/---

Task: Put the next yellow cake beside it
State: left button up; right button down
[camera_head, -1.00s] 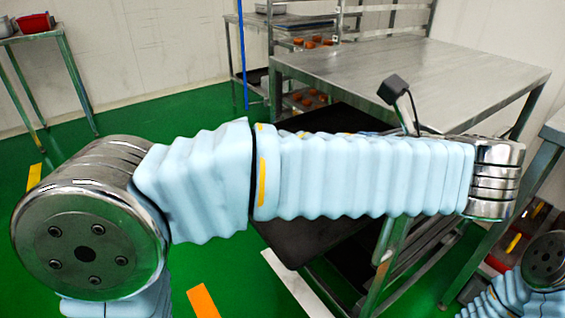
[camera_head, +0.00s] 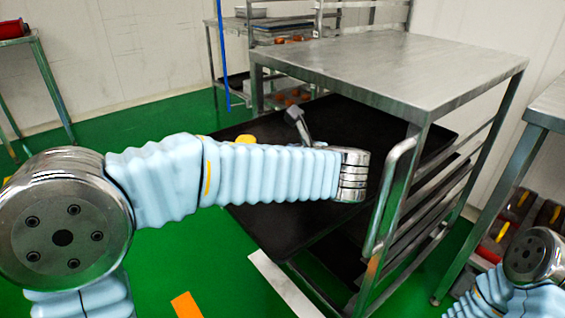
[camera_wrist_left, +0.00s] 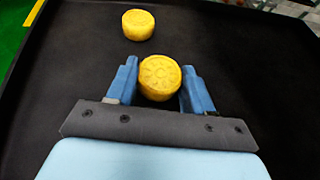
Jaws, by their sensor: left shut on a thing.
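One yellow cake (camera_wrist_left: 160,77), round with a patterned top, is between the blue fingers of my left gripper (camera_wrist_left: 160,84) in the left wrist view; the gripper is shut on it. A second yellow cake (camera_wrist_left: 138,24) sits on the black tray (camera_wrist_left: 235,60), ahead and to the left of the held one, with a gap between them. In the head view the tray (camera_head: 370,125) sticks out of the steel rack, and a yellow patch (camera_head: 245,139), seemingly a cake, shows behind my left arm. My right gripper is out of the picture.
The steel rack (camera_head: 395,60) has a flat bare top, an upright handle (camera_head: 388,195) and more trays below. A shelf with orange-brown items (camera_head: 290,95) stands behind. Much of the black tray is bare.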

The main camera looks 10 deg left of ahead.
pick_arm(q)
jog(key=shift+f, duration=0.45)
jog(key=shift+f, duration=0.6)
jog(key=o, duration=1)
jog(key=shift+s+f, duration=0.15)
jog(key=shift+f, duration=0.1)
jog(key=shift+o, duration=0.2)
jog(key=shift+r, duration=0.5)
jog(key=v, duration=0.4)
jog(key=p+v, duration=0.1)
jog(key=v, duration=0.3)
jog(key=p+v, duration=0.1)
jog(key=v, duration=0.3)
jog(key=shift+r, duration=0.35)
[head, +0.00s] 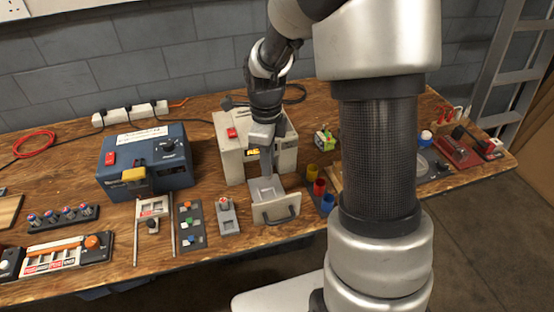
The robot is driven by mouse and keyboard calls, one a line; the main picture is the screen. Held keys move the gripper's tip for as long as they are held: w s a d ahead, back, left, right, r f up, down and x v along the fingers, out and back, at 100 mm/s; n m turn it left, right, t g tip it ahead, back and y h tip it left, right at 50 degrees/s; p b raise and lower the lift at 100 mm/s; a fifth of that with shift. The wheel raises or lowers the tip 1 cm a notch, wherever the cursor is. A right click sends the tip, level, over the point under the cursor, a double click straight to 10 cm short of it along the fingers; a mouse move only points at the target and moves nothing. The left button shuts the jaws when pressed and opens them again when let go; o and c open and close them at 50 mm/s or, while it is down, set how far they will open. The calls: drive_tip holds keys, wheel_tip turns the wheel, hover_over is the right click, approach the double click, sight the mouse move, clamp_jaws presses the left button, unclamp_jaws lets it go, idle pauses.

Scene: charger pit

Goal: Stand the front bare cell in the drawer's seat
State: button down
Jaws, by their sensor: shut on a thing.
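The drawer (278,209) stands pulled out from the front of a beige charger box (233,157), with a dark handle on its pale front. My gripper (266,172) points down over the back part of the open drawer, close to the box's front. Its jaws are shut on a small grey thing, which I take to be the bare cell. The cell's outline merges with the fingers, so I cannot tell its tilt or whether it touches the drawer floor. The drawer's seat is mostly hidden under the gripper. I cannot pick out another bare cell for certain.
A blue box (172,180) stands at the left. A small grey stand (227,215) and a dark tray (189,238) sit left of the drawer. Coloured cups, one red (320,187), stand close on its right. My arm column hides part of the bench.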

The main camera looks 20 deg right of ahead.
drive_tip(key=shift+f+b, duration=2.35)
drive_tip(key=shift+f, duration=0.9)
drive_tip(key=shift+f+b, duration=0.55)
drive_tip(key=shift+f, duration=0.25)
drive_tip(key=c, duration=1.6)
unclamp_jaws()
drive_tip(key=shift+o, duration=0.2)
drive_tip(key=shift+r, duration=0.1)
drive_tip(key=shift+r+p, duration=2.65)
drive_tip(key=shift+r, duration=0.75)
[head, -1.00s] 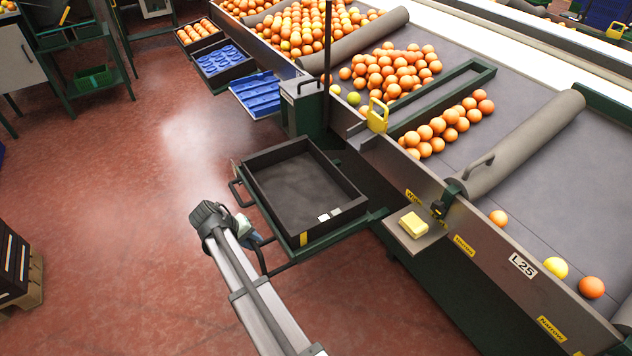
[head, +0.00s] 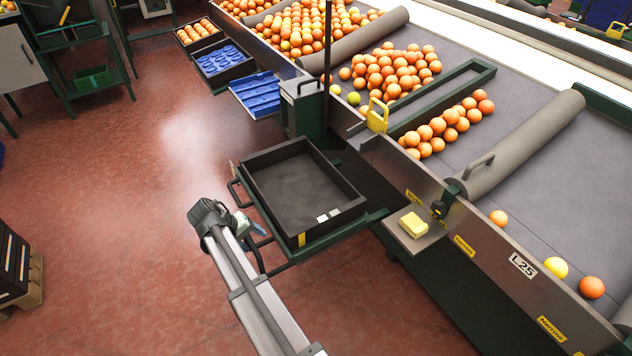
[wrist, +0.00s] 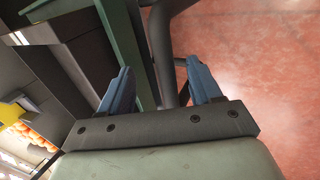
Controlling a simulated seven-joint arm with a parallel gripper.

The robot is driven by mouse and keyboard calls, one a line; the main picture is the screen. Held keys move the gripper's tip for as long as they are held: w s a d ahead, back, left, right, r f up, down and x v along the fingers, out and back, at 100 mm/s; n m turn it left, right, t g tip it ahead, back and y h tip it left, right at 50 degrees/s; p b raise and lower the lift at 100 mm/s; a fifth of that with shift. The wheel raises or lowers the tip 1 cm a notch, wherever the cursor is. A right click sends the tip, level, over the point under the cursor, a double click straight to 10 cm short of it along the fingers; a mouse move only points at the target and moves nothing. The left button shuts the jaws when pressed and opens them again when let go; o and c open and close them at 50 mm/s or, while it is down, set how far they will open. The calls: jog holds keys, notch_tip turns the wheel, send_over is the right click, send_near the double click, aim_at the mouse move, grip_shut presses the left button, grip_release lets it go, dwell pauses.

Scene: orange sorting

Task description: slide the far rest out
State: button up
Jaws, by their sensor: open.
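A black crate (head: 262,207) with an empty-looking floor sits on a green frame (head: 340,230) against the machine's side. Two dark bar handles stick out to the left of the frame: the far handle (head: 233,192) and the near handle (head: 259,258). I cannot tell which parts of the frame each handle belongs to. My gripper (head: 255,226) is beside the frame's left side, between the two handles. In the wrist view my gripper (wrist: 159,68) has its blue fingers apart. A dark bar (wrist: 163,45) runs between them, and a green bar (wrist: 125,45) is near the left finger.
A blue tray (head: 258,97) and a blue-lined crate (head: 222,63) stand farther along the machine. A yellow block (head: 413,225) lies on a small shelf right of the black crate. Oranges (head: 395,72) lie on the belt. The red floor (head: 130,210) to the left is open.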

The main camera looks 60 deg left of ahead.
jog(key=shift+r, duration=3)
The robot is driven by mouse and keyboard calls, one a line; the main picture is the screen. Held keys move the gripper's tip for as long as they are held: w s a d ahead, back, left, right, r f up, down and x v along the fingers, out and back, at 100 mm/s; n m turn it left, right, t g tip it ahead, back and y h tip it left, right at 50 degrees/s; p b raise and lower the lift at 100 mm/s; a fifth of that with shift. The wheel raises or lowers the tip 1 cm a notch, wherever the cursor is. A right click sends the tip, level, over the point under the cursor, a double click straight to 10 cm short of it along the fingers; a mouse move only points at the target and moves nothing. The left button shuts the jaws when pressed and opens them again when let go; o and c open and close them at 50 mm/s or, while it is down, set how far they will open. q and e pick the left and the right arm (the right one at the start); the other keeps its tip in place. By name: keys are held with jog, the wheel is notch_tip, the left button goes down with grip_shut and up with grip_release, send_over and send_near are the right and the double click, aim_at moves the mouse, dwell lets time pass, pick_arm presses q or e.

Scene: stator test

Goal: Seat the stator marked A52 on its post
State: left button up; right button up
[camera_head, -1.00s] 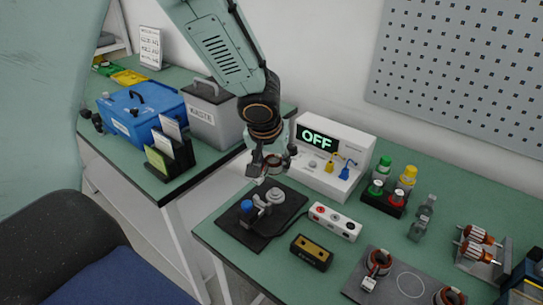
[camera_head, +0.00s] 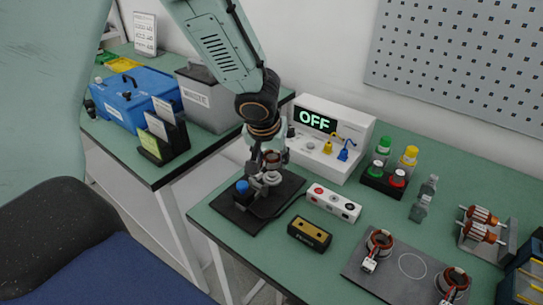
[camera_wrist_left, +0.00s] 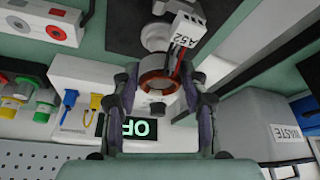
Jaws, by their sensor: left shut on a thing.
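My left gripper (camera_head: 265,167) is shut on the stator marked A52 (camera_wrist_left: 158,84), a copper-wound ring with a white tag (camera_wrist_left: 188,33) on red and black leads. The stator also shows between the fingers (camera_wrist_left: 155,105) in the wrist view. In the head view, the grey metal post (camera_head: 270,181) stands on a black base plate (camera_head: 246,222) beside a blue knob (camera_head: 242,187). The gripper and stator are right over the post, partly hiding it. I cannot tell whether stator and post touch. My right gripper is not in view.
A tester reading OFF (camera_head: 345,165) stands close behind. A white socket block (camera_head: 334,203) and a black-and-yellow block (camera_head: 309,234) lie to the right. Two other stators (camera_head: 379,244) (camera_head: 453,282) lie on a grey mat (camera_head: 395,287) with an empty circle between them.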

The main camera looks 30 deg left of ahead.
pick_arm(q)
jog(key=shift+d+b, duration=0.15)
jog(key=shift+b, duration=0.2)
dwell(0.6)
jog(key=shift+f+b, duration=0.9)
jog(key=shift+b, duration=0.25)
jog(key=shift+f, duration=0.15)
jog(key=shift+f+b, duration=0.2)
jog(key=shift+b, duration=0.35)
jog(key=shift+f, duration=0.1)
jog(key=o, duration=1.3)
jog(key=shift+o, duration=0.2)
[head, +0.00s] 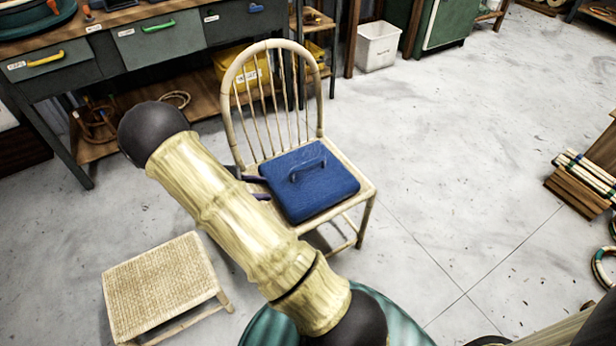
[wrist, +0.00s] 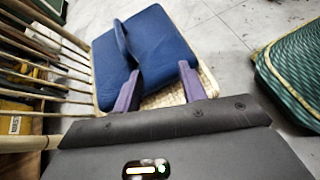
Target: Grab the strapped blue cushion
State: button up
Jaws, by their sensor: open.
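The blue cushion (head: 315,196) lies flat on the seat of a pale rattan chair (head: 368,186). Its blue strap (head: 308,168) stands up as a loop on top. My gripper (head: 258,188) is at the left edge of the cushion, mostly hidden behind my arm; only its purple fingers show. In the wrist view my gripper (wrist: 160,73) is open, with the cushion (wrist: 165,45) just beyond its fingertips. The strap (wrist: 121,42) rises ahead of the left finger, its near end close to that fingertip. Whether they touch, I cannot tell.
The chair's spindled back (head: 228,95) rises behind the cushion. A woven stool (head: 155,285) stands at the lower left. A workbench with drawers (head: 160,38) and a white bin (head: 377,46) are at the back. Rattan bundles (head: 587,172) lie at the right. The floor right of the chair is clear.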

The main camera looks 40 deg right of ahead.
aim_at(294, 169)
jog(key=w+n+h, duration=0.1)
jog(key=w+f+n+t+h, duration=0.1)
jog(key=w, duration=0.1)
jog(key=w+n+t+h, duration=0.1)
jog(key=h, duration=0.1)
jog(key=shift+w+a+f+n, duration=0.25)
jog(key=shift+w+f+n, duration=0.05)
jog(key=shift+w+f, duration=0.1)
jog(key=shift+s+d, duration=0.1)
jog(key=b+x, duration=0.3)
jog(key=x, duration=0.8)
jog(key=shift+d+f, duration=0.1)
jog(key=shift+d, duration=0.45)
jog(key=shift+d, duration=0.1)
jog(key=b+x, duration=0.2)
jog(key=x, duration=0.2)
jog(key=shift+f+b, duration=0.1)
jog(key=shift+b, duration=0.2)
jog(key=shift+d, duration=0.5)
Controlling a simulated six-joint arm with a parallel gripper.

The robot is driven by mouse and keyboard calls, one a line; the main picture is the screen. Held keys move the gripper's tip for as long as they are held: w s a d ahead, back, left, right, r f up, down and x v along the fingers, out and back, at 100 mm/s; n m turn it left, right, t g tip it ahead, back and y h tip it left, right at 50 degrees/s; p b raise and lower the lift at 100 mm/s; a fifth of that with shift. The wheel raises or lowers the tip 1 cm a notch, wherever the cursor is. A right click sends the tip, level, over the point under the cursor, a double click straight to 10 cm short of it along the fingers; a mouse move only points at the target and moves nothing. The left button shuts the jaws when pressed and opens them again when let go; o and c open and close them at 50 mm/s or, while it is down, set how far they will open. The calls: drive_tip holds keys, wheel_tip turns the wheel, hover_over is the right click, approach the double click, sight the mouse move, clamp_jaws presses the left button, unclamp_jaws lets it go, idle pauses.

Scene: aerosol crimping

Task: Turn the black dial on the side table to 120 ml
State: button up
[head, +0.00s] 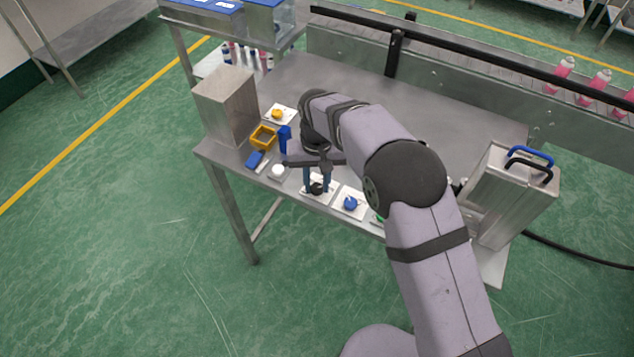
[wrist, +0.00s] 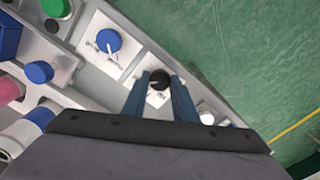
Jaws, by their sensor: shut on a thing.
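The black dial (head: 317,188) sits on a white plate near the front edge of the steel table. In the wrist view the black dial (wrist: 160,79) shows between the ends of my two blue fingers, with part of its white scale plate (wrist: 154,98) around it. My gripper (head: 317,185) points down over the dial and is shut on it; it also shows in the wrist view (wrist: 160,80). A pale pointer line shows beside the dial, but the scale markings are too small to read.
A blue dial (head: 350,203) on its own plate is close on the right. A white round knob (head: 278,171) and a blue item (head: 256,160) lie to the left. A yellow open box (head: 263,136), a yellow dial (head: 277,114) and a steel box (head: 226,104) stand farther back.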

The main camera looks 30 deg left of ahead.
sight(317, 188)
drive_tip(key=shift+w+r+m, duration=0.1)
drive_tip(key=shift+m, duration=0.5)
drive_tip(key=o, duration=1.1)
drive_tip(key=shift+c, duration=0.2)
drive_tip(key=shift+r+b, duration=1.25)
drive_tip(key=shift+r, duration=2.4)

\---

_Exercise prompt_
Each line containing the word "Controlling" counts once; report the total alone.

_Written reply_
2